For obvious reasons attention has focused on the top three candidates, all of whom could be described as representatives of the ‘new Chile’, which remains somewhat volatile and still in a state of turbulent evolution. José Antonio Kast of Partido Republicano (PLR) took first place with 27.91% of the vote. A far-right admirer of former US president Donald Trump, Brazil’s President Jair Bolsonaro, and Chile’s military dictator, General Augusto Pinochet (1973-1990), Kast is a supporter of free-market economics and a social conservative who appeals to those worried over crime and violence and immigration (in an echo of Trump’s border wall, Kast proposes digging a ditch on the northern border with Bolivia to make it more difficult for migrants to enter Chile).

Second place went to Gabriel Boric of the Apruebo Dignidad leftist coalition. Boric won 25.83% of the vote, putting him just over two percentage points behind Kast. Boric can be described as a child of the 2019 social explosion – the wave of often violent protests over poverty and inequality that swept the country. A former student leader, Boric favours a much more interventionist state. At 35, he is one of Chile’s youngest-ever presidential candidates, offering a “generational shift”. He describes himself as an ecologist, a feminist, and a regionalist. He has claimed that Chile was the first country to introduce the neo-liberal economic model but will also be the first country to “bury it”. He admires the Podemos movement in Spain and former left-wing Uruguayan president José Mujica (2010-2015).

While the second-round run-off, due on 19 December, will be a two-way race between Kast and Boric, it is also worth noting the unexpected strength of Franco Parisi of Partido de la Gente (PDG), who took third place with 12.8% of the vote. His campaign was unusual in many senses. It was conducted almost entirely on social media. Parisi remained outside Chile at his home in the southern US state of Alabama for the entire campaign. A libertarian economist who constantly attacks the political “caste system”, his anti-establishment populism has been likened to Italy’s Five Star Movement led by Beppe Grillo.

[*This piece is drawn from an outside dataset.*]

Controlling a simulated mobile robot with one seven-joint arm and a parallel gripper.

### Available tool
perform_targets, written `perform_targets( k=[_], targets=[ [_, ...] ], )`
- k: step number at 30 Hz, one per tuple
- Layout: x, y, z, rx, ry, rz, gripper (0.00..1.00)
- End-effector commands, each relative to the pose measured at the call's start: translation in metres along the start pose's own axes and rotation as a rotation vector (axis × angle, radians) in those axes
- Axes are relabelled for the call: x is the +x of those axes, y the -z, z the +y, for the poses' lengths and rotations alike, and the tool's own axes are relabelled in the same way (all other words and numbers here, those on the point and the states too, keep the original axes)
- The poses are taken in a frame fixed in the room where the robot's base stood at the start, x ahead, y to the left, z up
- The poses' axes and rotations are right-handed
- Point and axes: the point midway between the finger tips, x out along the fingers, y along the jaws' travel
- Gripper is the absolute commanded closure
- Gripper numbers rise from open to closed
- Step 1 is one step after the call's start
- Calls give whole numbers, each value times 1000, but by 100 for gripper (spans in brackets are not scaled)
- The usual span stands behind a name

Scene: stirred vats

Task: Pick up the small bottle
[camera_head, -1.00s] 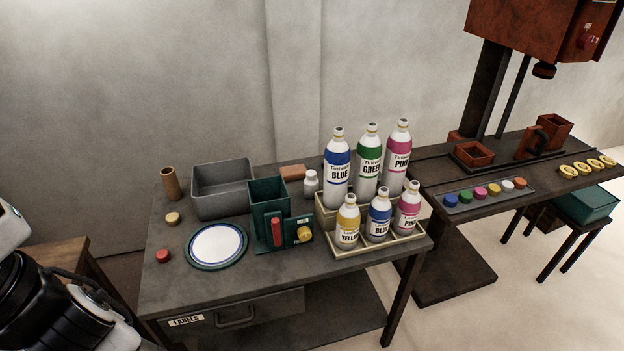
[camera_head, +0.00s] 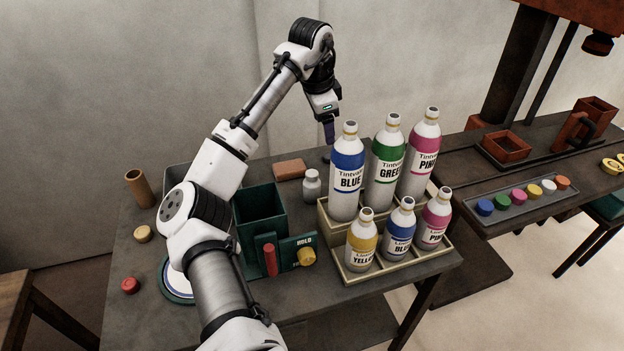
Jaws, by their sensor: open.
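The small white bottle (camera_head: 311,186) stands upright on the table, behind the green box and left of the tall blue-labelled bottle. It is plain, with a white cap, and nothing touches it. My gripper (camera_head: 329,142) is open and points down, above and beyond the small bottle in the picture, close to the top of the tall blue bottle (camera_head: 347,172). My gripper is apart from the small bottle, and its fingers are small and partly hidden here.
Tall green (camera_head: 386,162) and pink (camera_head: 420,155) bottles stand on the raised rack step, with shorter bottles in the front tray (camera_head: 377,276). A brick-coloured block (camera_head: 290,170) lies behind the small bottle. A green box (camera_head: 260,218) stands in front. My arm covers much of the grey bin and plate.

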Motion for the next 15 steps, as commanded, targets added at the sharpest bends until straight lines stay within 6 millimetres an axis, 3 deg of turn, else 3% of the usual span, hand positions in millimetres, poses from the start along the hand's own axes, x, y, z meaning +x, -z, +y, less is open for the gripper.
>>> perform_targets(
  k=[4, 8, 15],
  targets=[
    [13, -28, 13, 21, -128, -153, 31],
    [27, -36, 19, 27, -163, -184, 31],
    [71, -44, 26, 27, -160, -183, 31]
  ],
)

While voters seem to have opted for the ‘new politics’ at presidential level, they have not done so at the congressional level. The traditional centre-right and centre-left coalitions, Nuevo Pacto Social and Chile Podemos Más, were the two most voted-for coalitions in both the lower chamber and the senate. In the lower chamber, Chile Podemos Más will hold 53 of the 155 seats; Nuevo Pacto Social, 37. The lower chamber will be fairly evenly divided on right-left lines, with a narrow advantage to the left. In the 50-seat senate, Chile Podemos Más is projected to have the largest block of 24 seats while Nuevo Pacto Social will have the second largest with 17. Here too the balance between left and right will be close, with an advantage to the right.

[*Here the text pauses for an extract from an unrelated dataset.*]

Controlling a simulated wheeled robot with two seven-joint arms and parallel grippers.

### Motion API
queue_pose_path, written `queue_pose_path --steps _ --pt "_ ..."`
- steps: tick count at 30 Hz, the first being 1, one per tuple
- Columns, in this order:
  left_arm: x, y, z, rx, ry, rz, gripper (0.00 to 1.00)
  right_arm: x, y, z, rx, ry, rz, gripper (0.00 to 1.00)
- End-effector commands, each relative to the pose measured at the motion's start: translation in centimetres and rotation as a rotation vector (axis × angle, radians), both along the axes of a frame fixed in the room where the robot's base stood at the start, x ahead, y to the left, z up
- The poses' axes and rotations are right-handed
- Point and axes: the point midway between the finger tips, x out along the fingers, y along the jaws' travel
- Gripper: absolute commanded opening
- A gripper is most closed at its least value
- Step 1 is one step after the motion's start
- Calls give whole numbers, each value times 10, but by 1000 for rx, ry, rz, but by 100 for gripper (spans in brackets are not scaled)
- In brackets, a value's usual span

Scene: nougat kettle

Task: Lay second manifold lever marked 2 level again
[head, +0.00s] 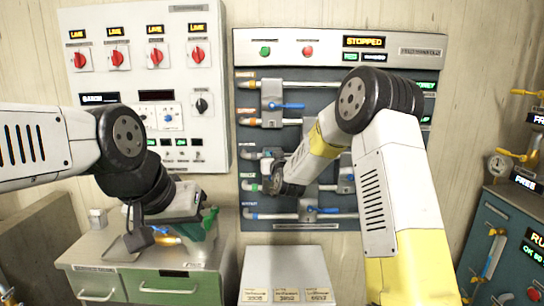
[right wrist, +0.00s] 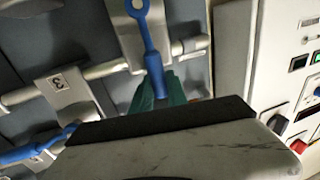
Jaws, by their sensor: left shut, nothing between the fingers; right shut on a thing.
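The blue lever (right wrist: 153,55) is held between the green fingertips of my right gripper (right wrist: 157,92) in the right wrist view. It lies steeply across its pipe, not along it. Its ring end sits on a pale plate (right wrist: 122,30) whose number I cannot read; the neighbouring plate (right wrist: 58,84) is marked 3 and has its own blue lever (right wrist: 35,148). In the head view my right gripper (head: 272,184) is at the left of the pipe panel, its fingertips and the held lever mostly hidden. My left gripper (head: 203,232) is shut and empty above the counter, away from the levers.
Other blue levers show on the pipe panel, one above (head: 288,106) and one below (head: 324,210). A switch panel (head: 185,80) with red knobs stands left. A grey counter (head: 85,250) and a pale box (head: 288,256) are below. My right arm covers the panel's right part.

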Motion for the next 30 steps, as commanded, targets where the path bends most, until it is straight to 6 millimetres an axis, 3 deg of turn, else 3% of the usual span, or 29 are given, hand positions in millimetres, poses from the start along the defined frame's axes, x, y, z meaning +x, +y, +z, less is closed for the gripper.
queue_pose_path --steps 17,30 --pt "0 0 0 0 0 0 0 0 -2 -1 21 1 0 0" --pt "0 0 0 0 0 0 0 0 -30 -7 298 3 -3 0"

The two big questions are who will win the run-off, and what type of relationship will the victor have with congress. According to early opinion polls, both second-round candidates are in a technical tie: a poll published by Cadem on 22 November showed them level-pegging with 39% support each, while a poll by Pulso Ciudadano showed Boric with a narrow advantage of 35.9%-35%. The outcome will depend on endorsements from the defeated candidates and on whether the high abstention rate in the first round (only 47.3% of the registered electorate voted) varies in the second round.

Both the ‘old left’ and ‘old right’ have, as expected, endorsed their new-left and new-right equivalents, Boric and Kast, for the second round. But the volatile PDG may still play a king-making role. Parisi has said he will hold an online consultation among party members in early December to decide who to endorse, arguing that this will be decisive in the final outcome. Parisi may be overstating his case, but in a close race both the Boric and Kast campaign leaders will do what they can to woo his supporters.

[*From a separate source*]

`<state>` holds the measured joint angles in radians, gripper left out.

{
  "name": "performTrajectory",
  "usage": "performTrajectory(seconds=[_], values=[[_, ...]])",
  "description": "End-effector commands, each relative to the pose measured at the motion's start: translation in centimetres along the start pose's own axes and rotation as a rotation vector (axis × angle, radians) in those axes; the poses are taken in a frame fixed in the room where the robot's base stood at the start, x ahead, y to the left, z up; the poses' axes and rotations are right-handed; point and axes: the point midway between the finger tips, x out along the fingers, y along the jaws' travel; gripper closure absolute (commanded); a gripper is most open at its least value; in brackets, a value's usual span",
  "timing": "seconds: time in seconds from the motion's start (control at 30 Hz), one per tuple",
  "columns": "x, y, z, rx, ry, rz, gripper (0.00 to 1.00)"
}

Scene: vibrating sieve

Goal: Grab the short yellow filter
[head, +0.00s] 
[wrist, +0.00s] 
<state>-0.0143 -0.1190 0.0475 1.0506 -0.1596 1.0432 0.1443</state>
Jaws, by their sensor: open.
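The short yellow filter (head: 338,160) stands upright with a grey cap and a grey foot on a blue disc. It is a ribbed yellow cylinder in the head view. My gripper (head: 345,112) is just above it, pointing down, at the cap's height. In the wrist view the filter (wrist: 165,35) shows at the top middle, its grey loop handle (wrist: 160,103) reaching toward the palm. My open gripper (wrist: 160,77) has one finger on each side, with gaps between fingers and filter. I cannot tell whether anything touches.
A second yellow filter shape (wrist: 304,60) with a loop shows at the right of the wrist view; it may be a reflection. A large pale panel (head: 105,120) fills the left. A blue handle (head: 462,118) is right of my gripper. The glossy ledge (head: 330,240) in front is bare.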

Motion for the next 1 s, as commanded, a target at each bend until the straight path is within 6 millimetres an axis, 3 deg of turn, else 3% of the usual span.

One reading of the current political situation is that both presidential frontrunners will need to tack to the centre in an attempt to win over floating voters, but also to ensure future governability. Whoever wins is also likely to have to moderate their policies if they hope to get new laws approved by a legislature where no single group will exercise control. Negotiations within the main congressional blocks may end up influencing the policies of the future government almost as much as the campaign manifestos of Boric and Kast. 

A final point concerns the constituent convention. Elected last May, the 155-seat convention, which sits in parallel with congress, has until March next year to agree a new constitution, with the possibility of a three-month extension. The new constitutional text would then be subject to ratification by referendum, possibly in September 2022. It has a strong representation of left-wing and independent groups. If Boric wins the second-round ballot, he is likely to have a significant degree of empathy with the constitutional changes suggested. If Kast wins, the relationship is likely to be much more difficult. Kast has expressed support for the existing 1980 constitution written during the military dictatorship and has argued against a wholesale re-write.

Parisi

Franco Parisi is also controversial in other ways. He claims to be an academic at the University of Alabama, but the university authorities say he has not worked there since 2016; he also faces allegations of sexual harassment and failing to pay alimony. He denies any wrongdoing. Some analysts believe he appeals strongly to alienated young men.